⟨
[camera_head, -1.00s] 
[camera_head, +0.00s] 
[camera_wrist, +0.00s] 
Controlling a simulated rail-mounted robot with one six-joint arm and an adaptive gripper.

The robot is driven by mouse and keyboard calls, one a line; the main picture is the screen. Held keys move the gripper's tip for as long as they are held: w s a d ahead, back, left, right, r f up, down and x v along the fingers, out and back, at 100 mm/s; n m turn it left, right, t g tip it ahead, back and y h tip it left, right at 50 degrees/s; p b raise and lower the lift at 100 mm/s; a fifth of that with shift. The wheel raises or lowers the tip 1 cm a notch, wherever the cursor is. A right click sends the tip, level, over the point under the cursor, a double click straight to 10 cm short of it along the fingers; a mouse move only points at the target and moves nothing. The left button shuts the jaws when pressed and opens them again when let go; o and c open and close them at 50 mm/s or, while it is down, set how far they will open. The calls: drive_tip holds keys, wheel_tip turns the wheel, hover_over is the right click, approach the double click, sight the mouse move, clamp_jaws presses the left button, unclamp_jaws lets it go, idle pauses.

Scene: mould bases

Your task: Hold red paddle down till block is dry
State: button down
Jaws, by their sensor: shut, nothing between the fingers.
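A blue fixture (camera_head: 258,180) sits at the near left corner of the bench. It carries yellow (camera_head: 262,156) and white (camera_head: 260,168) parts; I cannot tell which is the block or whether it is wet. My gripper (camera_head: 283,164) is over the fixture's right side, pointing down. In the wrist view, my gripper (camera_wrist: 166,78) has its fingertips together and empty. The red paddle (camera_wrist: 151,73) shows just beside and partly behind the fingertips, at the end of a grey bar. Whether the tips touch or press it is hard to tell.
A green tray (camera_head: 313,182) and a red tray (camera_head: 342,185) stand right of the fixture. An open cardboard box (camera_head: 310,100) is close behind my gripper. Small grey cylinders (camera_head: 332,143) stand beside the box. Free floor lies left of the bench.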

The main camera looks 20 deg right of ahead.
⟩
AIM:
Each line of the material should be duplicated exactly, please.

FULL RESPONSE:
[camera_head, -1.00s] 
[camera_head, +0.00s] 
[camera_wrist, +0.00s] 
Controlling a simulated rail-mounted robot with one six-joint arm and an adaptive gripper.

The robot is driven by mouse and keyboard calls, one a line; the main picture is the screen. Held keys move the gripper's tip for as long as they are held: w s a d ahead, back, left, right, r f up, down and x v along the fingers, out and back, at 100 mm/s; n m turn it left, right, t g tip it ahead, back and y h tip it left, right at 50 degrees/s; p b raise and lower the lift at 100 mm/s; a fifth of that with shift. The wheel raises or lowers the tip 1 cm a notch, wherever the cursor is. A right click sends the tip, level, over the point under the cursor, a double click straight to 10 cm short of it along the fingers; a mouse move only points at the target and moves nothing. The left button shuts the jaws when pressed and opens them again when let go; o and c open and close them at 50 mm/s or, while it is down, set how far they will open. The calls: drive_tip holds keys, wheel_tip turns the wheel, hover_over is the right click, approach the double click, sight the mouse move, clamp_jaws presses the left button, unclamp_jaws lets it go, idle pauses.

Scene: mould bases

Your task: Hold red paddle down till block is dry
State: button down
Jaws, by their sensor: shut, nothing between the fingers.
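A blue fixture (camera_head: 258,180) sits at the near left corner of the bench. It carries yellow (camera_head: 262,156) and white (camera_head: 260,168) parts; I cannot tell which is the block or whether it is wet. My gripper (camera_head: 283,164) is over the fixture's right side, pointing down. In the wrist view, my gripper (camera_wrist: 166,78) has its fingertips together and empty. The red paddle (camera_wrist: 151,73) shows just beside and partly behind the fingertips, at the end of a grey bar. Whether the tips touch or press it is hard to tell.
A green tray (camera_head: 313,182) and a red tray (camera_head: 342,185) stand right of the fixture. An open cardboard box (camera_head: 310,100) is close behind my gripper. Small grey cylinders (camera_head: 332,143) stand beside the box. Free floor lies left of the bench.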

The main camera looks 20 deg right of ahead.

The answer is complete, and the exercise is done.